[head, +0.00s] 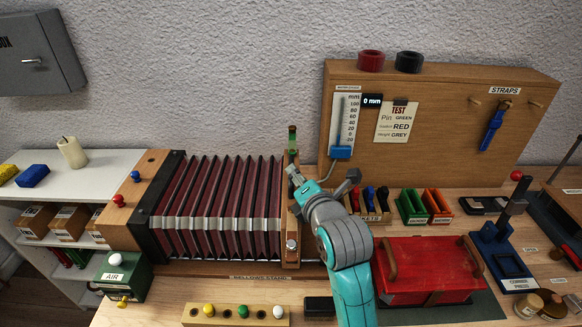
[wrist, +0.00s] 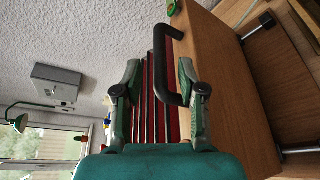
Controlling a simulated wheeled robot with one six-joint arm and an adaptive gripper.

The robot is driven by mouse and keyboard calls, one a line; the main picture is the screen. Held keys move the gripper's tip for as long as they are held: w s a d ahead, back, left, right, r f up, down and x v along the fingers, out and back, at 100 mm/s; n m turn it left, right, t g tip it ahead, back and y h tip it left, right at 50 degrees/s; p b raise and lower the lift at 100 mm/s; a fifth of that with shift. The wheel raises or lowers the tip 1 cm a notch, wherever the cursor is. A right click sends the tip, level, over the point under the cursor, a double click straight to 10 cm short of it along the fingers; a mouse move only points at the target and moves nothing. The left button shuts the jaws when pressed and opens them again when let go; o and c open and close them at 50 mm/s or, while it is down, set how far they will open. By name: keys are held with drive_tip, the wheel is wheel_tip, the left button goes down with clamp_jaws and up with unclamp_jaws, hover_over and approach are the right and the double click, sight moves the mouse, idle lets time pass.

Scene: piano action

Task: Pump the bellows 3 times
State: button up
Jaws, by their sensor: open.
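The bellows (head: 222,200) stand spread wide on their wooden stand, with dark red pleats and pale metal bands. A wooden end board (head: 290,215) closes their right side, and it also shows in the wrist view (wrist: 235,95). A black bar handle (wrist: 160,60) is fixed to this board. My gripper (head: 294,174) is at the board's right side. In the wrist view my gripper (wrist: 160,68) is open, with one finger on each side of the handle. I cannot tell if the fingers touch it. The red pleats (wrist: 150,115) show beyond.
A wooden panel behind carries a scale with a blue slider (head: 341,152) and a display reading 0 mm. A red box (head: 425,268) lies right of my arm. A peg block (head: 235,314) stands in front, and a green AIR box (head: 121,277) at left.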

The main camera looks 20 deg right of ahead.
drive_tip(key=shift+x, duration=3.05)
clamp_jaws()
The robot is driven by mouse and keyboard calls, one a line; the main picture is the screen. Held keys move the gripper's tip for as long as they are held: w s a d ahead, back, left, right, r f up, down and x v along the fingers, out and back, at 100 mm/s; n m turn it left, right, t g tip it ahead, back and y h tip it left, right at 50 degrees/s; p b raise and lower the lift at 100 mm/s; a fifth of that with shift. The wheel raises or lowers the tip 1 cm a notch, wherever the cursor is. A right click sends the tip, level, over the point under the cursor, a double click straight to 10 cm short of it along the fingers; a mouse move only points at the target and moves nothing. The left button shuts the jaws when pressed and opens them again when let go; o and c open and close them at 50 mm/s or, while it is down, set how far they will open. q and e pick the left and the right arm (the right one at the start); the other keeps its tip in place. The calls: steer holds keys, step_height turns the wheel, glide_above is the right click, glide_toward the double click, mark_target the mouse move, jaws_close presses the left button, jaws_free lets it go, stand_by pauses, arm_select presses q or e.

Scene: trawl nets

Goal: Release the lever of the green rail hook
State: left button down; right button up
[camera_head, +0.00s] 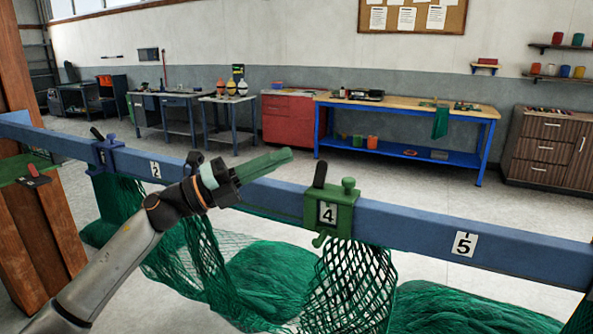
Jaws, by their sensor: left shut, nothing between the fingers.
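The green rail hook (343,219) is clamped on the blue rail (410,224) and bears the number plate 4. Its black lever (320,174) stands nearly upright on top, beside a green knob (348,186). Green netting (352,285) hangs below the hook. My left gripper (289,155), with long green fingers, is shut and empty. Its tips are to the left of the lever, and a visible gap separates them in the picture. My left arm hides part of the rail and net. My right gripper is not in view.
A blue hook (107,157) with a black lever sits further left on the rail. Plates 2 (155,169) and 5 (464,244) mark the rail. Nets spread over the floor below. A wooden post (45,240) stands at the left; workbenches are far behind.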

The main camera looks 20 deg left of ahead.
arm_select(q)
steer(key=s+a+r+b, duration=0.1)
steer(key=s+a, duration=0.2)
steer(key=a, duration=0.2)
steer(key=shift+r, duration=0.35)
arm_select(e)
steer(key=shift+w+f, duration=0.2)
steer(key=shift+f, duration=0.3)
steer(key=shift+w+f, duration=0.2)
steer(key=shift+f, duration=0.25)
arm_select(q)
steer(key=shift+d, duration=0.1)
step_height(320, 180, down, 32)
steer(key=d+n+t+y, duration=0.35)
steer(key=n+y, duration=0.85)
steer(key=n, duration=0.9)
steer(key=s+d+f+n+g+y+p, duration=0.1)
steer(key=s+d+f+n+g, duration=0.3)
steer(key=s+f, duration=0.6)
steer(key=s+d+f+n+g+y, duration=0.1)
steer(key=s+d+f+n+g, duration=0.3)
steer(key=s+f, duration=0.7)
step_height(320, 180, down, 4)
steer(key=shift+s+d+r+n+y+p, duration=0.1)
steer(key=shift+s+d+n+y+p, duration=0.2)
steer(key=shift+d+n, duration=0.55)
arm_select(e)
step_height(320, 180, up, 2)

= Work instructions =
Pictures don't belong in the copy. Transcribe every record exactly as it appears.

= Exercise response =
[head, +0.00s] 
[wrist, +0.00s] 
Controlling a simulated wheeled robot with one six-joint arm and an adaptive gripper.

The robot is driven by mouse and keyboard calls, one a line; the main picture is the screen. Held keys move the gripper's tip for as long as they are held: w s a d ahead, back, left, right, r f up, down and x v along the fingers, out and back, at 100 mm/s; n m turn it left, right, t g tip it ahead, back and y h tip it left, right at 50 degrees/s; p b raise and lower the lift at 100 mm/s; a fifth of that with shift. The wheel raises or lowers the tip 1 cm a notch, wherever the cursor is. A right click sends the tip, level, over the point under the cursor, a double click straight to 10 cm short of it along the fingers; a mouse move only points at the target and moves nothing. The left button shuts the jaws when pressed and opens them again when let go; o and c open and close them at 50 mm/s or, while it is down, set how far they will open. By name: keys are held with drive_tip, the wheel is wheel_tip, the left button goes down with clamp_jaws and up with unclamp_jaws, hover_over and approach are the right and the double click, sight moves the mouse, idle lets time pass.

Scene: piano action

Task: Pump the bellows 3 times
State: button up
Jaws, by their sensor: open.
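The bellows (head: 222,200) stand spread wide on their wooden stand, with dark red pleats and pale metal bands. A wooden end board (head: 290,215) closes their right side, and it also shows in the wrist view (wrist: 235,95). A black bar handle (wrist: 160,60) is fixed to this board. My gripper (head: 294,174) is at the board's right side. In the wrist view my gripper (wrist: 160,68) is open, with one finger on each side of the handle. I cannot tell if the fingers touch it. The red pleats (wrist: 150,115) show beyond.
A wooden panel behind carries a scale with a blue slider (head: 341,152) and a display reading 0 mm. A red box (head: 425,268) lies right of my arm. A peg block (head: 235,314) stands in front, and a green AIR box (head: 121,277) at left.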

The main camera looks 20 deg right of ahead.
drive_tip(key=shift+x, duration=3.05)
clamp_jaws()
The robot is driven by mouse and keyboard calls, one a line; the main picture is the screen. Held keys move the gripper's tip for as long as they are held: w s a d ahead, back, left, right, r f up, down and x v along the fingers, out and back, at 100 mm/s; n m turn it left, right, t g tip it ahead, back and y h tip it left, right at 50 degrees/s; p b raise and lower the lift at 100 mm/s; a fifth of that with shift. The wheel raises or lowers the tip 1 cm a notch, wherever the cursor is. A right click sends the tip, level, over the point under the cursor, a double click straight to 10 cm short of it along the fingers; a mouse move only points at the target and moves nothing. The left button shuts the jaws when pressed and opens them again when let go; o and c open and close them at 50 mm/s or, while it is down, set how far they will open. q and e pick the left and the right arm (the right one at the start); the other keeps its tip in place. The calls: steer holds keys, step_height turns the wheel, glide_above is the right click, glide_toward the double click, mark_target the mouse move, jaws_close presses the left button, jaws_free lets it go, stand_by pauses, arm_select presses q or e.

Scene: trawl nets

Goal: Release the lever of the green rail hook
State: left button down; right button up
[camera_head, +0.00s] 
Jaws, by their sensor: left shut, nothing between the fingers.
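The green rail hook (343,219) is clamped on the blue rail (410,224) and bears the number plate 4. Its black lever (320,174) stands nearly upright on top, beside a green knob (348,186). Green netting (352,285) hangs below the hook. My left gripper (289,155), with long green fingers, is shut and empty. Its tips are to the left of the lever, and a visible gap separates them in the picture. My left arm hides part of the rail and net. My right gripper is not in view.
A blue hook (107,157) with a black lever sits further left on the rail. Plates 2 (155,169) and 5 (464,244) mark the rail. Nets spread over the floor below. A wooden post (45,240) stands at the left; workbenches are far behind.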

The main camera looks 20 deg left of ahead.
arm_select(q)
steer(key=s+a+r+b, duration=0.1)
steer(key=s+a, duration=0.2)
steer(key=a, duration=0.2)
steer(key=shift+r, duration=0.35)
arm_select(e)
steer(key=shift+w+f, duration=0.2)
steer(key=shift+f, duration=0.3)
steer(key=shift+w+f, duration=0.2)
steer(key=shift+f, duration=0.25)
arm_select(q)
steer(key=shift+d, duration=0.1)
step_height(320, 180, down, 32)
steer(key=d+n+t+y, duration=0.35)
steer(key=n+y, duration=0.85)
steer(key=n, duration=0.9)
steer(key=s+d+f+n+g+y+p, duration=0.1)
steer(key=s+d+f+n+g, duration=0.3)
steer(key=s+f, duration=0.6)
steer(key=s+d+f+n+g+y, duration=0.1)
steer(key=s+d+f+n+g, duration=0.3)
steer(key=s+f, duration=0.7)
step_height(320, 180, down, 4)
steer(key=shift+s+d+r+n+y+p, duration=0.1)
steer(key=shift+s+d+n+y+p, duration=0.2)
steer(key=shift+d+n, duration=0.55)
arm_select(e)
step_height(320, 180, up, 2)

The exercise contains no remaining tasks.